→ **EXERCISE TASK**
Extract the lines between the ones holding "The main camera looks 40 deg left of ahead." and "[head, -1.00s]", inclusive, exactly as written and nothing more.

-- BEGIN DATA LISTING --

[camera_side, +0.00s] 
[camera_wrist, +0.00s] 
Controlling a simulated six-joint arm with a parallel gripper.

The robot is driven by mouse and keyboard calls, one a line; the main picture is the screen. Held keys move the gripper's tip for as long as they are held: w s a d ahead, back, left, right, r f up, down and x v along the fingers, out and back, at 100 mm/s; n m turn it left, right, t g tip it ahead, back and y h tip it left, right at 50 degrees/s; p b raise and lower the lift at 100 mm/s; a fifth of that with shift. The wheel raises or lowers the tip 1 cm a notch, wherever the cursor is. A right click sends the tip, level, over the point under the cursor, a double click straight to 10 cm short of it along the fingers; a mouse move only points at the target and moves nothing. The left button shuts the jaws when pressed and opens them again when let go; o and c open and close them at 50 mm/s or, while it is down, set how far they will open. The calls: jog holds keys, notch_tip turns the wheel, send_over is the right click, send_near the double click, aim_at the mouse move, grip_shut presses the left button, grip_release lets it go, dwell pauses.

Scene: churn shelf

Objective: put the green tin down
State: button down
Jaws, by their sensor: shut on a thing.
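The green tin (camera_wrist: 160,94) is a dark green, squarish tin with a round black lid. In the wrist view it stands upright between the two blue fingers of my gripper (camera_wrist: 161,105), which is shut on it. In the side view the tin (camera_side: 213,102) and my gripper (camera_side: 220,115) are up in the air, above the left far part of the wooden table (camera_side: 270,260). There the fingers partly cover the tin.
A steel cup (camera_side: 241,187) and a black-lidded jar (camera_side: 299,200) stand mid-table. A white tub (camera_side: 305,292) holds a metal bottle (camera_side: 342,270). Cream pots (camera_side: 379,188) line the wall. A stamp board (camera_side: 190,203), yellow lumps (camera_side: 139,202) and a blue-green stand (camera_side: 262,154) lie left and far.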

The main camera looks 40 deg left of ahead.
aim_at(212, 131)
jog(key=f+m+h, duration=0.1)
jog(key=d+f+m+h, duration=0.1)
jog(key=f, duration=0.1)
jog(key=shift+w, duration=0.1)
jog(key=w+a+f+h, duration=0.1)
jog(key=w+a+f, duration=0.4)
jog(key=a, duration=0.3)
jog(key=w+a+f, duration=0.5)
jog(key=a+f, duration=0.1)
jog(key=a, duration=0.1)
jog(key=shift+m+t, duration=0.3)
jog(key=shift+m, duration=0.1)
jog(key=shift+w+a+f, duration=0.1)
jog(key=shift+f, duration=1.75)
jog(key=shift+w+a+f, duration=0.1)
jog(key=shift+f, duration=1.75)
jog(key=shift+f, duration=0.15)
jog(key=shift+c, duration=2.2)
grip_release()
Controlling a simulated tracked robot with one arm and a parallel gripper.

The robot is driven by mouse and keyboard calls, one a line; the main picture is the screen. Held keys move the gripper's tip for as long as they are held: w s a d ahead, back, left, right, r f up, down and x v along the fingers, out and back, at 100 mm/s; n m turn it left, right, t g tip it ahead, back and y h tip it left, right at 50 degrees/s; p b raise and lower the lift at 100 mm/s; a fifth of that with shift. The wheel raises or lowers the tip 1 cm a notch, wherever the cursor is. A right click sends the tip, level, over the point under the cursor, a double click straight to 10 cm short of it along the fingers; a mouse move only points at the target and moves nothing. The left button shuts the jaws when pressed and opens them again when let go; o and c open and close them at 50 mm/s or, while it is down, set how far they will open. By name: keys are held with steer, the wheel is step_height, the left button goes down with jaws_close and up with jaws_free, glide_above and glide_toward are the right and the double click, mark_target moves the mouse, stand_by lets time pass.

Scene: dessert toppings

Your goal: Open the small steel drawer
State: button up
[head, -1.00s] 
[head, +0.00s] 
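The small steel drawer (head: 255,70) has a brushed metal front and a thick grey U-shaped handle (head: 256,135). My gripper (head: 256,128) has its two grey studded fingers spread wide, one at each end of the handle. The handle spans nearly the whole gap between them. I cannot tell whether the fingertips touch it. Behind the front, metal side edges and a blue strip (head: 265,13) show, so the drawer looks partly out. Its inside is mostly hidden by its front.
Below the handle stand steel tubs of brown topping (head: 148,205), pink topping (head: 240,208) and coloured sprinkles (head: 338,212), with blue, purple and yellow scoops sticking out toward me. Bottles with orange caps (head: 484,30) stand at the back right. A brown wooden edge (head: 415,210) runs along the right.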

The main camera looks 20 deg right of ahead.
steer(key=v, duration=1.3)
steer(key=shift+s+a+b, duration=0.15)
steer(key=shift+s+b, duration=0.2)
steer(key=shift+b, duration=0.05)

-- END DATA LISTING --

→ **RESPONSE**
The main camera looks 40 deg left of ahead.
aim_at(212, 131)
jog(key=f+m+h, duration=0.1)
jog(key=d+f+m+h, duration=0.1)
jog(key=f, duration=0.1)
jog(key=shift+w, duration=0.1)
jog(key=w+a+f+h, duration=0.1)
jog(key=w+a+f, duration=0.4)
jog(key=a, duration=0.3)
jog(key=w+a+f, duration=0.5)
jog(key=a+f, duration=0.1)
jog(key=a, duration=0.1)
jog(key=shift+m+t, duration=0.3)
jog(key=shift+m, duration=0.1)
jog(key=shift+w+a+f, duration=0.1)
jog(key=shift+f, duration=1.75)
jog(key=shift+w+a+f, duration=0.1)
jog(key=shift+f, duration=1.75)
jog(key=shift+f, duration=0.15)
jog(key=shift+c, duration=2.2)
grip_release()
Controlling a simulated tracked robot with one arm and a parallel gripper.

The robot is driven by mouse and keyboard calls, one a line; the main picture is the screen. Held keys move the gripper's tip for as long as they are held: w s a d ahead, back, left, right, r f up, down and x v along the fingers, out and back, at 100 mm/s; n m turn it left, right, t g tip it ahead, back and y h tip it left, right at 50 degrees/s; p b raise and lower the lift at 100 mm/s; a fifth of that with shift. The wheel raises or lowers the tip 1 cm a notch, wherever the cursor is. A right click sends the tip, level, over the point under the cursor, a double click straight to 10 cm short of it along the fingers; a mouse move only points at the target and moves nothing. The left button shuts the jaws when pressed and opens them again when let go; o and c open and close them at 50 mm/s or, while it is down, set how far they will open. By name: keys are held with steer, the wheel is step_height, the left button goes down with jaws_close and up with jaws_free, glide_above and glide_toward are the right and the double click, mark_target moves the mouse, stand_by lets time pass.

Scene: dessert toppings

Your goal: Open the small steel drawer
State: button up
[head, -1.00s] 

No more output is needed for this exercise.